Thursday, September 6, 2012

Finding myself.

So the love of my life went to his hometown for a few days....I am having trouble being happy about this.  Maybe I am being selfish, maybe it's the lack of trust sobriety has brought us.  He just was released from house arrest, and maybe I am being sensitive when I feel like he needs to get away from me...and me only....not just the feeling of being penned up for two months. 

The past couple weeks, I have started being the old me...before my torrid love affair with Ms. Heroin.  I have started being the mother I imagined myself to be.  Making sure the kids get ready for school, do their homework with them, etc.

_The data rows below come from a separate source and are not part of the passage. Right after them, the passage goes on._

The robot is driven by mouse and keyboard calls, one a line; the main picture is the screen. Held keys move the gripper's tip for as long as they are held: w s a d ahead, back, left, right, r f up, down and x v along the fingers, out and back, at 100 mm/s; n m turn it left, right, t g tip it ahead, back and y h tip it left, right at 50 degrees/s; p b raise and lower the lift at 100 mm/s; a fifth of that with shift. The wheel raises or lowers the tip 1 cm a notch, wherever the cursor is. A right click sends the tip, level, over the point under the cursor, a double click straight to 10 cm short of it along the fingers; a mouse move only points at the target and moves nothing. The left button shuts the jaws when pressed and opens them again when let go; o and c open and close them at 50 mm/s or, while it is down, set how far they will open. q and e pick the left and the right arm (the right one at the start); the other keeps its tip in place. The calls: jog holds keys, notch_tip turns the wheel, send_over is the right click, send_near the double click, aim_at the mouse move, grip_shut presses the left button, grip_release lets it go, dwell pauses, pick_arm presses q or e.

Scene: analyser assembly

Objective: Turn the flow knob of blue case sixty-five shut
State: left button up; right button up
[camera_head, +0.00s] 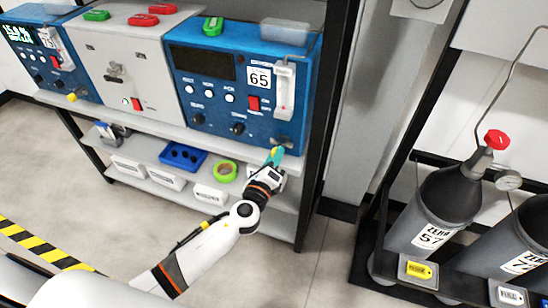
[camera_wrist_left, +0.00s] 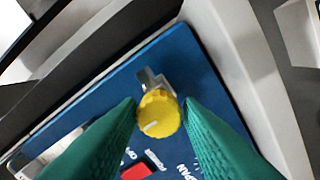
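Blue case sixty-five (camera_head: 213,103) stands on the upper shelf, with a "65" label on its front. Its flow knob (camera_wrist_left: 158,115) shows in the left wrist view as a yellow round knob with a white line, on a metal fitting. In the head view the knob is hidden by my left gripper (camera_head: 275,156), which is at the case's lower right corner. In the wrist view my left gripper (camera_wrist_left: 160,104) is open, one green finger on each side of the knob, with narrow gaps visible. My right gripper is not in view.
A grey case (camera_head: 119,66) and another blue case (camera_head: 80,92) stand to the left. The lower shelf holds a blue tray (camera_head: 183,156), green tape (camera_head: 225,171) and white bins. A black shelf post (camera_head: 322,120) is close on the right; gas cylinders (camera_head: 437,205) stand beyond.

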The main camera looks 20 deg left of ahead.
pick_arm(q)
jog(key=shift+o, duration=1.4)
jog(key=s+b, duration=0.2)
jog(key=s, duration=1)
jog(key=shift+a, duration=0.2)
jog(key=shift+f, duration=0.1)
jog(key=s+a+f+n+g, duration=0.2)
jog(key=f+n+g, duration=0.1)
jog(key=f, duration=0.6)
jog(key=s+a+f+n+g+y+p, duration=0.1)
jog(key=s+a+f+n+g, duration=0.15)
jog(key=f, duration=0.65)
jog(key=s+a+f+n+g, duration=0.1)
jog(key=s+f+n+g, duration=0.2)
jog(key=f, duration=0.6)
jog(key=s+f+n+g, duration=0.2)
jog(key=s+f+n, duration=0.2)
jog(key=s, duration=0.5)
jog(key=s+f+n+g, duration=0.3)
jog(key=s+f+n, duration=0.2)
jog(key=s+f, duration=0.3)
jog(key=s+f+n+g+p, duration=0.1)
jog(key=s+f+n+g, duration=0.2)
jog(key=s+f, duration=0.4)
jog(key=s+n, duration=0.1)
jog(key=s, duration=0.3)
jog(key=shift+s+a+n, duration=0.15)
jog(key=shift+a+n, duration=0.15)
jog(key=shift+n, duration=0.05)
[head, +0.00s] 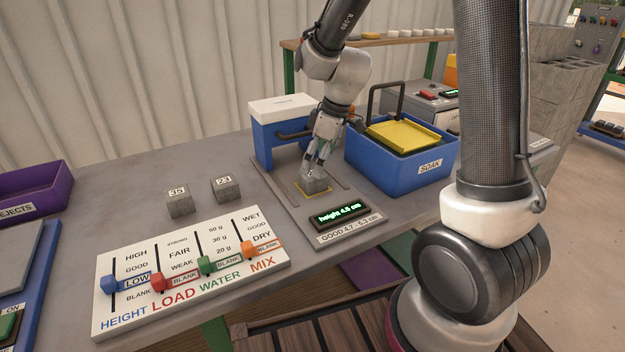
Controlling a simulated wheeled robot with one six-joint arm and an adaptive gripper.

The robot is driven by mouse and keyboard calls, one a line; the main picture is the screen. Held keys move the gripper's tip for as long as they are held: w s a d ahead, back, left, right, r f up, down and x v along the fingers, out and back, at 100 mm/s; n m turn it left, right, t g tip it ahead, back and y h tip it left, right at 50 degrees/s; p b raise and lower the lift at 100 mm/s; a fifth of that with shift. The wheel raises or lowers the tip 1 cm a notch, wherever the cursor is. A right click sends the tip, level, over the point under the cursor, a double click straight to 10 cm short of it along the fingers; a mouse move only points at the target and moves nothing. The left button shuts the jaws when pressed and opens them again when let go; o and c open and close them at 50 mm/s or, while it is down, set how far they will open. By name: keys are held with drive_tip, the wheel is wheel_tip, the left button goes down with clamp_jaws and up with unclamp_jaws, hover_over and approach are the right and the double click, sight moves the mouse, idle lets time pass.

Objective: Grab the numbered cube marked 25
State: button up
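A grey cube (316,186) sits on the yellow-outlined square of the measuring plate; I cannot read a number on it. My gripper (316,173) points down right at this cube, its fingertips at the cube's top and back. They partly hide it, and I cannot tell whether they are closed on it. Two other grey cubes stand on the table to the left: one marked 35 (180,203) and one marked 23 (227,188). No readable 25 shows in this view.
A green display (340,215) reads height 4.5 cm, above a label GOOD 4.7 - 5.3 cm. A blue press frame (265,143) stands behind left of my gripper. A blue SOAK tub (395,178) stands close on the right. A slider board (190,270) lies in front.

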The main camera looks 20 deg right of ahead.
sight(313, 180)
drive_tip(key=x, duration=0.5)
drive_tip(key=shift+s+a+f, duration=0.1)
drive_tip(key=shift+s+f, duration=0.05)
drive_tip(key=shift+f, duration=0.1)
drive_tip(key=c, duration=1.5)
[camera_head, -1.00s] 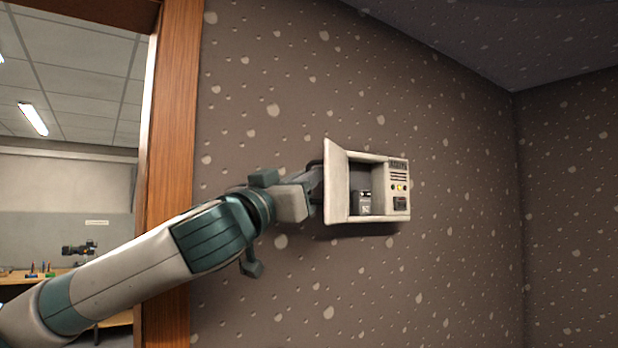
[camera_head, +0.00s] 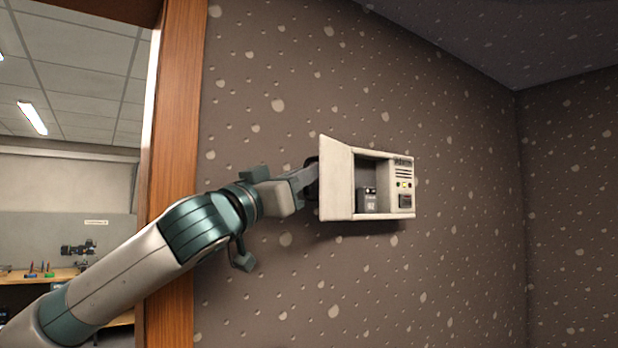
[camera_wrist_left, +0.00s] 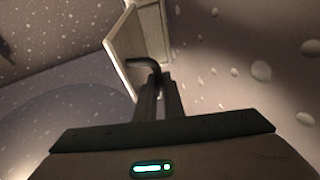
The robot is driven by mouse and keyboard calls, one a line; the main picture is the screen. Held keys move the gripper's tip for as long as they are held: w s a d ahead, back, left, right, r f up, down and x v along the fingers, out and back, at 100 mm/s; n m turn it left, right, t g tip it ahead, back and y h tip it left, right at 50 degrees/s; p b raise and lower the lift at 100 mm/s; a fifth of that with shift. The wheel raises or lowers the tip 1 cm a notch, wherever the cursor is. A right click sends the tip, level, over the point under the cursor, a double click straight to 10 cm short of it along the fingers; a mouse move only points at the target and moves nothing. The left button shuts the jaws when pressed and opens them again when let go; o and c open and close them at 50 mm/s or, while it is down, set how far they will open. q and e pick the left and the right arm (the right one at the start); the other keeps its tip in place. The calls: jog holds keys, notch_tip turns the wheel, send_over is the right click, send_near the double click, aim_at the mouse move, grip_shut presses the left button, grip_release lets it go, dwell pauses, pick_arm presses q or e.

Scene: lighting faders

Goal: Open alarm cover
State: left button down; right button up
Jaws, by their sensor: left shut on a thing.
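The alarm box (camera_head: 403,187) is a cream unit fixed to the speckled wall. Its cover (camera_head: 336,181) is hinged at the left and stands swung open, away from the box front. Inside the box a small dark grey block (camera_head: 368,203) with a pale marking shows. My left gripper (camera_head: 314,176) is at the left of the cover, its tips partly hidden behind it. In the left wrist view the fingers (camera_wrist_left: 160,88) are shut on the dark curved handle (camera_wrist_left: 143,63) of the cover. My right gripper is in no view.
A wooden door frame (camera_head: 174,180) stands left of the box, close to my left arm. Beyond it is a room with a desk (camera_head: 50,276) and small items. The wall right of and below the box is clear.

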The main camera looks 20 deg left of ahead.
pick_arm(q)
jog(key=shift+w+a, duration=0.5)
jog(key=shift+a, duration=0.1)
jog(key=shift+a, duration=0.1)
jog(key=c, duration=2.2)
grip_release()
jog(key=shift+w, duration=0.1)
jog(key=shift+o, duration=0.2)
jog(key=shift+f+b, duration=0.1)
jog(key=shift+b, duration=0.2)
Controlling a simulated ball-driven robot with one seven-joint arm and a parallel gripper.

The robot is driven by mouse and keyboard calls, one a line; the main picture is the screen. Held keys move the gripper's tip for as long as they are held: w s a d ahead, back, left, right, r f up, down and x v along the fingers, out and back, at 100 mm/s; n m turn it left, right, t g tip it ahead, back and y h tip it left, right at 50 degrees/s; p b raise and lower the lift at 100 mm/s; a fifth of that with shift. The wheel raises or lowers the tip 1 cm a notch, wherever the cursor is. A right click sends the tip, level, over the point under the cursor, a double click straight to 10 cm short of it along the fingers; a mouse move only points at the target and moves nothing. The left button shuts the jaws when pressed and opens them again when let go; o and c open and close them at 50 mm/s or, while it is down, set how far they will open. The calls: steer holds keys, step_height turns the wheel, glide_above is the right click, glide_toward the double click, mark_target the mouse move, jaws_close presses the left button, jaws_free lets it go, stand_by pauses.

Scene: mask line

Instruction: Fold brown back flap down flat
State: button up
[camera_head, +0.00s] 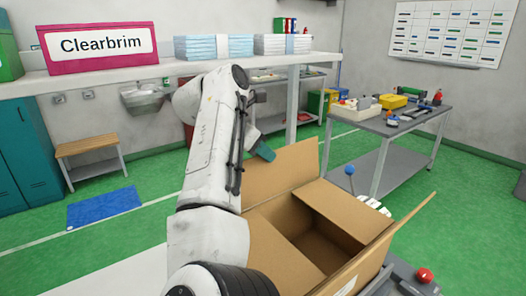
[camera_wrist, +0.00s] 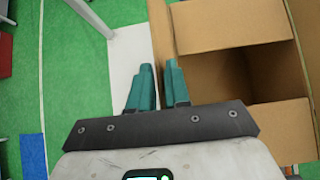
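The open brown cardboard box (camera_head: 325,245) stands at the lower middle of the head view. Its brown back flap (camera_head: 282,174) stands up steeply behind the opening. My gripper (camera_head: 262,153) is at the upper part of that flap, teal fingertips pointing down. In the wrist view my gripper (camera_wrist: 160,66) has two teal fingers with a narrow gap between them. The back flap (camera_wrist: 160,25) shows nearly edge-on just beyond the fingertips; whether they touch it I cannot tell.
A grey table (camera_head: 395,127) with tools and a yellow box stands behind on the right. A long white shelf (camera_head: 120,75) with a pink Clearbrim sign runs along the back left. A red knob (camera_head: 425,275) is near the box's right side.

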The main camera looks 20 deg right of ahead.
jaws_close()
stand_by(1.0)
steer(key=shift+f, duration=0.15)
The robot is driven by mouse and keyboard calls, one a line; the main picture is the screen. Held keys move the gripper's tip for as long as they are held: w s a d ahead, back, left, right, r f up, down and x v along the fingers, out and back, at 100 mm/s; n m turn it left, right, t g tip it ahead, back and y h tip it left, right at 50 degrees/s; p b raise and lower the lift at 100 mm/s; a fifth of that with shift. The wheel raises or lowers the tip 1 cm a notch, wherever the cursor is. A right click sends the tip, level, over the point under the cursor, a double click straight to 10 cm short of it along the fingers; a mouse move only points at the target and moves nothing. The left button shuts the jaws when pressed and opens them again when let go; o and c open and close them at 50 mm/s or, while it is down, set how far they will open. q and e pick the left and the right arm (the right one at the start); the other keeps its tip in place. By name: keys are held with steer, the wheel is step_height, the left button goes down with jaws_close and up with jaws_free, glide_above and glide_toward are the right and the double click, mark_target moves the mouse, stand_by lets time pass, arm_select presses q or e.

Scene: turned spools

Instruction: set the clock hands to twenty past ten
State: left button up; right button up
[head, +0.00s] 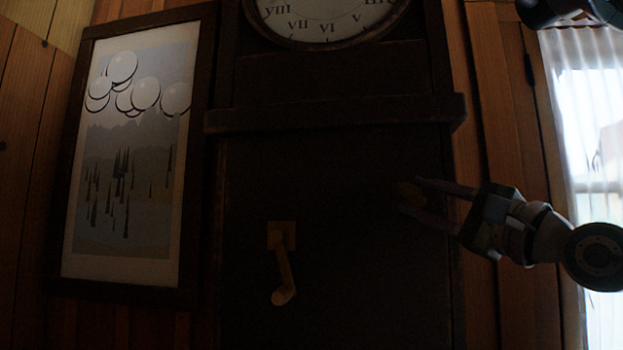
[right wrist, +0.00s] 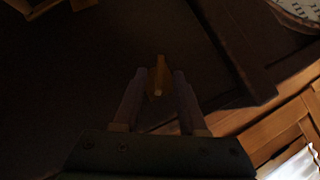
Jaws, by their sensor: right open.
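The clock dial (head: 325,12) shows only its lower part at the top of the head view, with Roman numerals from VIII round to IIII. No hands show on this part. A corner of the dial also shows in the right wrist view (right wrist: 302,9). A brass crank (head: 284,265) hangs down from a square plate on the dark clock case (head: 340,180). My right gripper (head: 410,195) is open at the right side of the case front. My left gripper is out of view.
A framed picture (head: 135,150) hangs on the wooden wall left of the clock. A ledge (head: 335,114) juts from the case below the dial. A bright curtained window (head: 598,120) is at the right. The case front between crank and knob is clear.

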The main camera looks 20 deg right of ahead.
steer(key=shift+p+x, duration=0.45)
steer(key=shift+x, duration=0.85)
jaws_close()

I finally feel great about myself.  Over 7 months clean....and I am finally good with myself.  But maybe it was a little too late for it to have an affect on my relationship.  I have to stay strong, and I don't NEED a man to be okay, but having one around to laugh and enjoy life with make things better...

He keeps saying about how great I am doing...and that everything will be okay.  But what the hell does that mean?  I know I am improving, I honestly think I am more clearheaded now than I have ever been.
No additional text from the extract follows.